The Royal Exchange
The Royal Exchange, seen in this undated file photo IBTimes

When The Bank of England's (BoE) Monetary Policy Committee meets later this week, they are certain to maintain the same low benchmark rate of 0.5% that they've had since March 2009, amidst mounting evidence that the nation's recovery is faltering, while inflation seems to be picking up.

Further muddying the waters, Britain's newly-elected coalition government has warned the country's budget deficit is worse than previously reported and will impose a series of long-term draconian spending cuts to curb that runaway debt.

James Cameron, the new Prime Minister, said if the government does not take action now, the annual interest payments alone on the country's debt could surge to a staggering 70-billion pounds sterling a year by 2015 (the annual interest is currently less than half that figure). Britain's total budget deficit amounts to about 156-billion pounds, or nearly 11% of the GDP (an alarmingly high level for such an advanced, industrial nation).

In addition, the growing sovereign debt crisis on the European continent may also cast an unpleasant shadow over Britain.

In effect, if the BoE doesn't hike rates now, inflation could run out of control, choking off any semblance of a sustainable recovery; but, on the other hand, if it does raise rates now, the economy could face the risk of slipping into a double-dip recession.

"The BoE is in a very vexing position to say the least," said Sean M. Snaith, an economist at the University of Central Florida,
"Referring to Greek mythology, the BoE finds itself trying to navigate between Scylla and Charybdis. They are trying to avoid the downward pull of the whirlpool of the EU/Greek crisis, its own lackluster recovery and potential for a double-dip recession while riding perilously close to the monster of a sustained inflationary episode."

Pulling back on fiscal policy would further dampen the recovery and may necessitate that monetary policy remain stimulative for some time to come.

"I do not think they will raise rates this year, but I think a rapid rate hike in the first half of 2011 will be necessary to choke off inflation," he added.

However, James Cox, managing partner of Harris Financial Group in Colonial Heights, Va., takes a somewhat different view of Britain's inflation.

He points out that even if inflationary pressures accelerated in Britain, the BoE would have even less of an incentive to hike rates because of the nation's burdensome debt.
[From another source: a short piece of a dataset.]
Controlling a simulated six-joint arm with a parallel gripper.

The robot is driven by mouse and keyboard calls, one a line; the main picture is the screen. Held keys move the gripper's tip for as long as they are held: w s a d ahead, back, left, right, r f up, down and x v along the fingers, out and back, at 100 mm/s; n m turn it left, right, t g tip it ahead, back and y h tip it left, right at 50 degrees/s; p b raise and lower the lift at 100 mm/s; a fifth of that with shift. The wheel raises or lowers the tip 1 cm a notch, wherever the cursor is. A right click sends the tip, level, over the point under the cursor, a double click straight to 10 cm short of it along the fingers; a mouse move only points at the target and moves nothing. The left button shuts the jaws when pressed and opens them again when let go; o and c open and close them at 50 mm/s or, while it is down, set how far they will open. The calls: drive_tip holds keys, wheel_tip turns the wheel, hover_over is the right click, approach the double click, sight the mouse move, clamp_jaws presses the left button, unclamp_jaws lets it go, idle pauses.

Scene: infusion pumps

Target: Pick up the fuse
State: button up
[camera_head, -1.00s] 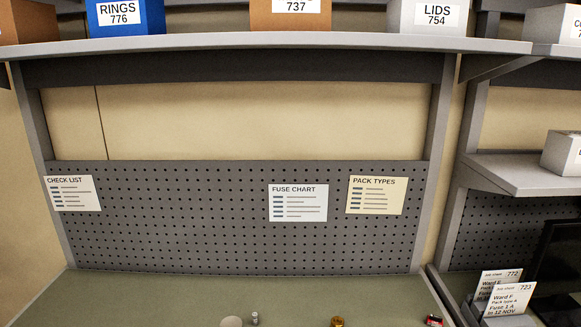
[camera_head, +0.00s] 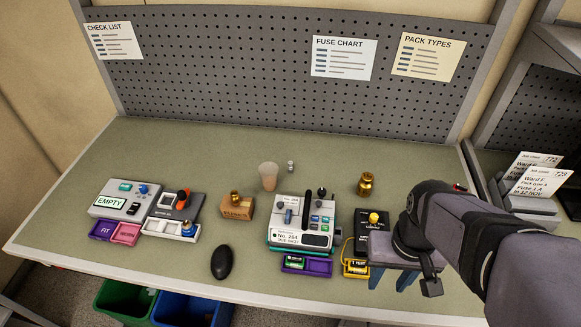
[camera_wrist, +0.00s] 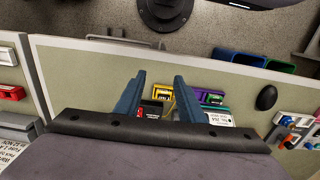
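I cannot tell for sure which thing is the fuse. A small silver cylinder (camera_head: 290,166) stands on the bench behind the pump, and fuse-like detail elsewhere is too small to read. The grey-white pump (camera_head: 300,222), labelled "No. 264", sits at bench centre. My gripper (camera_head: 390,284) is at the bench's front right, beside the black unit (camera_head: 372,232) with a yellow knob. In the wrist view, the two blue fingers of my gripper (camera_wrist: 156,82) are apart with nothing held between them. The black unit, a yellow tray and a purple tray show past the fingers.
A beige cup (camera_head: 268,175) and brass weight (camera_head: 366,184) stand behind the pump. A brown block (camera_head: 237,207), black oval object (camera_head: 222,263) and grey "EMPTY" unit (camera_head: 124,199) lie left. A purple tray (camera_head: 318,267) and yellow tray (camera_head: 355,269) lie in front. My arm hides the bench's right end.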

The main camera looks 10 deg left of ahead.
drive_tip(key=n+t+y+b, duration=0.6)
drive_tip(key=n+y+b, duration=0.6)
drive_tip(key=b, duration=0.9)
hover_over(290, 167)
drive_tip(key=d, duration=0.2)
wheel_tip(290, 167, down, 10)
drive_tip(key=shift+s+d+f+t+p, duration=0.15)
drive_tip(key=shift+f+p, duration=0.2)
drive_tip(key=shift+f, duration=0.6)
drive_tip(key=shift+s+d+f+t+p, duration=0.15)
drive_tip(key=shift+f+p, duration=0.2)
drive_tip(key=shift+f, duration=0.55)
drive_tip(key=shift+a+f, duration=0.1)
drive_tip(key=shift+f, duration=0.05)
"When your country is as heavily-indebted as the UK appears to be, inflation may be your only way out because it would lower the real value of that debt," he said. "Contrarily, the risk of deflation would be devastating since under that scenario, the country's debt would become monstrous and could potentially wreck their economy. Moreover, it's easier for a central bank to break the back of inflation, rather than deflation."

Britain's inflation rate spiked to 3.7% in April (well above the BoE's 2% target), but the Bank's governor Mervyn King believes that was likely an anomaly and that inflation will ease.
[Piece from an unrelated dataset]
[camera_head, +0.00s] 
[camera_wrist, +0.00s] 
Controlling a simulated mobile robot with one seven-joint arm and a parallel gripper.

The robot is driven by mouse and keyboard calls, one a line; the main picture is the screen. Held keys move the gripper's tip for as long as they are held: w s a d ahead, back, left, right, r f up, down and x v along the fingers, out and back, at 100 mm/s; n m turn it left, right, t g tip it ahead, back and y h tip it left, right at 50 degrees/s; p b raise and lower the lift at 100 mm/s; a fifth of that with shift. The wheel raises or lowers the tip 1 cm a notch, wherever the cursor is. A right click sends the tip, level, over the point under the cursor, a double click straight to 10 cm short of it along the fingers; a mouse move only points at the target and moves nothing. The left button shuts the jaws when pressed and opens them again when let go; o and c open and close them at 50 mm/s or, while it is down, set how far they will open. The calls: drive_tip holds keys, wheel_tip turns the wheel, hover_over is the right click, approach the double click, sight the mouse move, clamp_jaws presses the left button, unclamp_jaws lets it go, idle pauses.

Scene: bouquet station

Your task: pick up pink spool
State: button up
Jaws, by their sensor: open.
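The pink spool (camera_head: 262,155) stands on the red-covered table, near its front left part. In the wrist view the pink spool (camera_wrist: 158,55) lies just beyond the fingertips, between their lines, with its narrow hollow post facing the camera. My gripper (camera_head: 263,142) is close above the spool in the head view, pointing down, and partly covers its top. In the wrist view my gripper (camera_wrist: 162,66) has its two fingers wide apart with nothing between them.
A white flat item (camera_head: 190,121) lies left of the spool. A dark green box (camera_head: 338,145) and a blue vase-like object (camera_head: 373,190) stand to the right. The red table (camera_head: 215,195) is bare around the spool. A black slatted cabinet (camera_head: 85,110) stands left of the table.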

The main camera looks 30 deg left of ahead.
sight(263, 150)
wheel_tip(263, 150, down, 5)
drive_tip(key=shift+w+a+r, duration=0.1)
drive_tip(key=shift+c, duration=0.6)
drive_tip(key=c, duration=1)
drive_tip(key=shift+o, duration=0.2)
Cox expects the benchmark rate in Britain to stay exceptionally low (at or near-zero) throughout this year and for a "good portion" of 2011.

One especially important voice in the wilderness believes the BoE needs to start moving on hiking rates before it's too late.

The Organisation for Economic Cooperation and Development (OECD) recently opined the Bank should raise the 0.5% rate by the second half of the year, while simultaneously unwinding the £200bn of quantitative easing that was inserted into the economy.

Does Britain's current monetary policy environment have any similarity with the Federal Reserve in the U.S.?

While central banks in the UK and US have both maintained an extremely accomodative stance for the past year and a half (the duration of the global economic crisis), they are doing so for slightly different reasons – so the two countries are really not comparable.

"The Bank of England has a rather simple mandate: maintain price stability," Cox noted. "Whereas the Fed's mandate is to maintain both price stability and maximum employment. This means the BoE has more flexibility in its policy-setting, whereas the Fed sometimes has to answer to political considerations."

Either way, historically low emergency rates are likely to remain in place on both sides of the North Atlantic for the remainder of the year.